All’s well that ends well
The Vipassana Meditation is highly recommended, but it isn’t for everyone. To summarise the experience, I am glad I did it. I completed it. It was tough at times but I stayed there for 10 days. I am grateful to myself that I did not leave half way. I gave myself the opportunity to experience the uncertain, the unimaginable, the unique and profound. The memories, the agony, the restlessness, the boredom, the blissfulness, the calmness – I remember everything so vivid. It was worth it. I wouldn’t have experienced and appreciated the glimpse of what is and can be inside us, beyond the physical and psychological nature of human experience without the course.
Will I go again? I would want to but I don’t feel I am ready to experience it again as of now, though, If I go now, I know what exactly to expect. People have tough time because they join the course with pre-conceived notions and expectations with so many things running in their head.

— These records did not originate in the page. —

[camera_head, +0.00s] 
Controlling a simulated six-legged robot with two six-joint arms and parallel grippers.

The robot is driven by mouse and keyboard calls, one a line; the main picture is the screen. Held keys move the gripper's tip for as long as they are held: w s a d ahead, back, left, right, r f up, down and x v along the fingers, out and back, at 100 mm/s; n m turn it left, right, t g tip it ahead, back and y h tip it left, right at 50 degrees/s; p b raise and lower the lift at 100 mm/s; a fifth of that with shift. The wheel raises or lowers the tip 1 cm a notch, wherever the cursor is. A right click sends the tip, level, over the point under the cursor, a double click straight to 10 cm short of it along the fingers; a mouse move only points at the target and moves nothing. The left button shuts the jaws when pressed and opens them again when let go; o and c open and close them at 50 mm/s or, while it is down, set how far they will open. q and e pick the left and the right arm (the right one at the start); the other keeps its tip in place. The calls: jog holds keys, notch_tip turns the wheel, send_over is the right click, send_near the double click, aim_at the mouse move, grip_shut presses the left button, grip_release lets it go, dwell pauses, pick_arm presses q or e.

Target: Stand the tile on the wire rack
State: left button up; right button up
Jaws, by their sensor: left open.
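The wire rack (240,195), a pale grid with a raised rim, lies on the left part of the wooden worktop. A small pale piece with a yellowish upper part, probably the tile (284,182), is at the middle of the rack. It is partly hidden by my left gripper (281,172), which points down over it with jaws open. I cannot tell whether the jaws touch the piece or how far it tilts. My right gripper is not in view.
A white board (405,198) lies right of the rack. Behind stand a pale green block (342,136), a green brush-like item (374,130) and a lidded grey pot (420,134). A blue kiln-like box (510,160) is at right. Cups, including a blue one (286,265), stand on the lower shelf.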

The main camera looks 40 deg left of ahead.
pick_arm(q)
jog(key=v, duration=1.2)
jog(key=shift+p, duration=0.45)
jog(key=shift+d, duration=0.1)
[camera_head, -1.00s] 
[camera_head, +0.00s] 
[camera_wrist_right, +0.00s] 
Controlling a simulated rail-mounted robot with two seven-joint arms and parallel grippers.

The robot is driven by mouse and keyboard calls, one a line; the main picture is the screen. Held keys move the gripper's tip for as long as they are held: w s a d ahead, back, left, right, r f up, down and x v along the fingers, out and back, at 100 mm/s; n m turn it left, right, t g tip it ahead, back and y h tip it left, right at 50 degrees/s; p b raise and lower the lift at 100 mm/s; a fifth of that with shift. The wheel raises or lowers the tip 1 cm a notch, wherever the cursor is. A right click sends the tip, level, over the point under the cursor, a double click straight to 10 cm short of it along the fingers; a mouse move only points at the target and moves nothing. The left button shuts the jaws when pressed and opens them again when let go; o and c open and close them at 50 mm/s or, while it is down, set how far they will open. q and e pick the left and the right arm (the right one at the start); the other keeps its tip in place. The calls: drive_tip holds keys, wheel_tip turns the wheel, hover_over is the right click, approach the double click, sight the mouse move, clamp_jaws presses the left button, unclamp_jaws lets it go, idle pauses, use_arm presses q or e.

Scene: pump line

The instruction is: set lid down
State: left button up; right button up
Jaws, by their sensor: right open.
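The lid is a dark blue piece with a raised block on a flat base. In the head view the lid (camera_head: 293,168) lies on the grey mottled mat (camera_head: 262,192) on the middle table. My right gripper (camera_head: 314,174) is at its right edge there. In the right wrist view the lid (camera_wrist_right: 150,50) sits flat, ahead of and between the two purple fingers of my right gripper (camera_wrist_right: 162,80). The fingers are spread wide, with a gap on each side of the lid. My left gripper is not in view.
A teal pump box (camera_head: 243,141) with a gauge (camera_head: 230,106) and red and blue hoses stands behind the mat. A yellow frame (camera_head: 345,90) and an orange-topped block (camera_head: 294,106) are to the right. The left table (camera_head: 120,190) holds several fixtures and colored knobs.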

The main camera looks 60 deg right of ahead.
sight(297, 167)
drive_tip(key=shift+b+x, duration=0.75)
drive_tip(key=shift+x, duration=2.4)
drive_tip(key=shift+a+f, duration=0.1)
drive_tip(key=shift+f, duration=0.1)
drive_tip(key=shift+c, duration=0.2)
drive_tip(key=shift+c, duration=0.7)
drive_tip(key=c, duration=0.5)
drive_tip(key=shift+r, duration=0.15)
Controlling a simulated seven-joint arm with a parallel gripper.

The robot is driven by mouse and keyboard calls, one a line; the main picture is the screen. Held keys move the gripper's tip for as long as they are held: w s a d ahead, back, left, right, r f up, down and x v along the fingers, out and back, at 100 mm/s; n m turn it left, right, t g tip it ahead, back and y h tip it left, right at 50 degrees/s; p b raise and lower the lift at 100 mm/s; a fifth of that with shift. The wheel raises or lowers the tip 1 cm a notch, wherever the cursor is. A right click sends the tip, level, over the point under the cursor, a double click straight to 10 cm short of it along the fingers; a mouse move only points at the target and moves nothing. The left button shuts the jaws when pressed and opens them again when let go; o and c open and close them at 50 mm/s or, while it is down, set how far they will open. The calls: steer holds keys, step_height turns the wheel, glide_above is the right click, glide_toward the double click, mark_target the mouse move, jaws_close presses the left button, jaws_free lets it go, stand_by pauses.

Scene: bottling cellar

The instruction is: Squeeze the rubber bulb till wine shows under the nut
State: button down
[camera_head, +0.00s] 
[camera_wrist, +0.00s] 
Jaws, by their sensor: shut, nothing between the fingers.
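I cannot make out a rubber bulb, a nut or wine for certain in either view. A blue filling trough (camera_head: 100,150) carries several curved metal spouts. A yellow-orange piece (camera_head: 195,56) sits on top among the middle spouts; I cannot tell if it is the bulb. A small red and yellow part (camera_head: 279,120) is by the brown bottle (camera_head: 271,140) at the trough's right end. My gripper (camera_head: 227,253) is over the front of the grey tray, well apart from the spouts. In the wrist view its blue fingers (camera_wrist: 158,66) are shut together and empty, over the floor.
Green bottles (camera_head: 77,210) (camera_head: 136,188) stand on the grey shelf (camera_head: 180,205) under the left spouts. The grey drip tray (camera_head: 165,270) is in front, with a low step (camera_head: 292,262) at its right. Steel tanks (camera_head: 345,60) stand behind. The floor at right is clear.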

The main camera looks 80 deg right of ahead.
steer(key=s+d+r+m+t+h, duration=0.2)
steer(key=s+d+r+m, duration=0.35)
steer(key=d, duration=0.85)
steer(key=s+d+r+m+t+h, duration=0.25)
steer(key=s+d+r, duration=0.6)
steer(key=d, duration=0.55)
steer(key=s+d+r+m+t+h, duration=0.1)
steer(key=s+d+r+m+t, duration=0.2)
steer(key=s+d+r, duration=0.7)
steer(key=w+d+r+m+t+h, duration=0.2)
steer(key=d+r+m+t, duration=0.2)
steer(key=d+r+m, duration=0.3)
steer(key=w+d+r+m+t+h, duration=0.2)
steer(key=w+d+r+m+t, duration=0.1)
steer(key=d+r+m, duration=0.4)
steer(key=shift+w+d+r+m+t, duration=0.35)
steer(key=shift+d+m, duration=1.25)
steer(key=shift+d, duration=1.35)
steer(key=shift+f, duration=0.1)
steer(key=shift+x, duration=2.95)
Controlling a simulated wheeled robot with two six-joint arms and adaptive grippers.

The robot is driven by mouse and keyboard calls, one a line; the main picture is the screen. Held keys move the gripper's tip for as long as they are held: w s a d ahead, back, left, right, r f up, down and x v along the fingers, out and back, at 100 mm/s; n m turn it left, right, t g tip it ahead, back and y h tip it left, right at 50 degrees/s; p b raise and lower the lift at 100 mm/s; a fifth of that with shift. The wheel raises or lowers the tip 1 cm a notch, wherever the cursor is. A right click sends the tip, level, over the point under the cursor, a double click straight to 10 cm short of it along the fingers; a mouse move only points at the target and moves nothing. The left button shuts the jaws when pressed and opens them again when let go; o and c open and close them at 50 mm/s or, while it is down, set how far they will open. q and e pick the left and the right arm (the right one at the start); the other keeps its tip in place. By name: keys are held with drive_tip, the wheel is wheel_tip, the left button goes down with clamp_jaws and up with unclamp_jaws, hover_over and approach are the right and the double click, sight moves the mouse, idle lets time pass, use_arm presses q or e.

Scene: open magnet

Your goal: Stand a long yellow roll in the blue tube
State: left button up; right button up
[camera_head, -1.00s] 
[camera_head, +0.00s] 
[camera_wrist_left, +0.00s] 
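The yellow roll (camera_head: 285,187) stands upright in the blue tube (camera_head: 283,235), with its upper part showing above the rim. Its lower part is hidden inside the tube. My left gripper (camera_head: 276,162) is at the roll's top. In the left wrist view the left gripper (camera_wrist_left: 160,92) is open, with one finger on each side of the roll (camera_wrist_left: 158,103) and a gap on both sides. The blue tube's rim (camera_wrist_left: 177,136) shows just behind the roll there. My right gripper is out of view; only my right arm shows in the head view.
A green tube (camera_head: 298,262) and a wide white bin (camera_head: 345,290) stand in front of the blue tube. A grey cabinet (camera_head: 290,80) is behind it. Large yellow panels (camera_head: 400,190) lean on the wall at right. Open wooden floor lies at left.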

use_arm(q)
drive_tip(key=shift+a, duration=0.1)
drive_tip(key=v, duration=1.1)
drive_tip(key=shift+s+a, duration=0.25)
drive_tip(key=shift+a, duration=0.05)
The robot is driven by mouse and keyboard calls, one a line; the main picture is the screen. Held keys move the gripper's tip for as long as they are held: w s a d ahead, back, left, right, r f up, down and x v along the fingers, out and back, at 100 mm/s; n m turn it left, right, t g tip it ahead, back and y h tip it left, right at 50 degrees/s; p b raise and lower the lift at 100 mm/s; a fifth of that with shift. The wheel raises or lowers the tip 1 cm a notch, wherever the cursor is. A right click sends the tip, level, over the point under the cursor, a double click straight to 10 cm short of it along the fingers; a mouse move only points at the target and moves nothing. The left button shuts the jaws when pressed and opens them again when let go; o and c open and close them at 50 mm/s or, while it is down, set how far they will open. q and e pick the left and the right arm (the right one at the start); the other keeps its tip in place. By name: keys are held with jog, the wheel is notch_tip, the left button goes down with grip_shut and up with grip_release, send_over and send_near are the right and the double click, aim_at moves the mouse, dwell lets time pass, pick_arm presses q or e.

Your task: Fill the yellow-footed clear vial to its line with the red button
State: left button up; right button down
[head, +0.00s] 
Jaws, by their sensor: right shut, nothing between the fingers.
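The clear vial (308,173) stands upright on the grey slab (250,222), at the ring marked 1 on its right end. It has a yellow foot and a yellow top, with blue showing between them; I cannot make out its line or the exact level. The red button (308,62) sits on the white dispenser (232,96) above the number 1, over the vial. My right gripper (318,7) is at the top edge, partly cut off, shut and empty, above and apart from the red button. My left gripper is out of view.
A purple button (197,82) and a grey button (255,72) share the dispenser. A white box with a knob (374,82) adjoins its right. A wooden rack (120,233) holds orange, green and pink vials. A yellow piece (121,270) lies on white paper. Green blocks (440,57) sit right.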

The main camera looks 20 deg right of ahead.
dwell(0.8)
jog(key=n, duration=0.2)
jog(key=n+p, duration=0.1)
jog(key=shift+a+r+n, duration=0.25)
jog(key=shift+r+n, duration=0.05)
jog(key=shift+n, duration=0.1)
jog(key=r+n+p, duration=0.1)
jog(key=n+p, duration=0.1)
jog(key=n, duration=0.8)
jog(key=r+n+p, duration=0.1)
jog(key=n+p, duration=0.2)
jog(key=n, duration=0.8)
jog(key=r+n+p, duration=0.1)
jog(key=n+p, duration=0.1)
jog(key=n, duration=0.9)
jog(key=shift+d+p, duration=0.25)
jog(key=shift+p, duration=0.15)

A part of me wants to be ready, completely ready, to experience and make full use of that. I always remind myself that there is time for everything!
There are numerous centres in India, Nepal and other countries.I did it in Pokhara, Nepal. The place is mind-blowing. www.dhamma.org – Here you have all the information about the centres, courses, timings etc. It has been taught in Tihar Jail too. There is an amazing short film by Karuna Films on it that they show on the last day of the course, you can see it on YouTube here.
Bhavata sarvadha mangele – S.N. Goenka!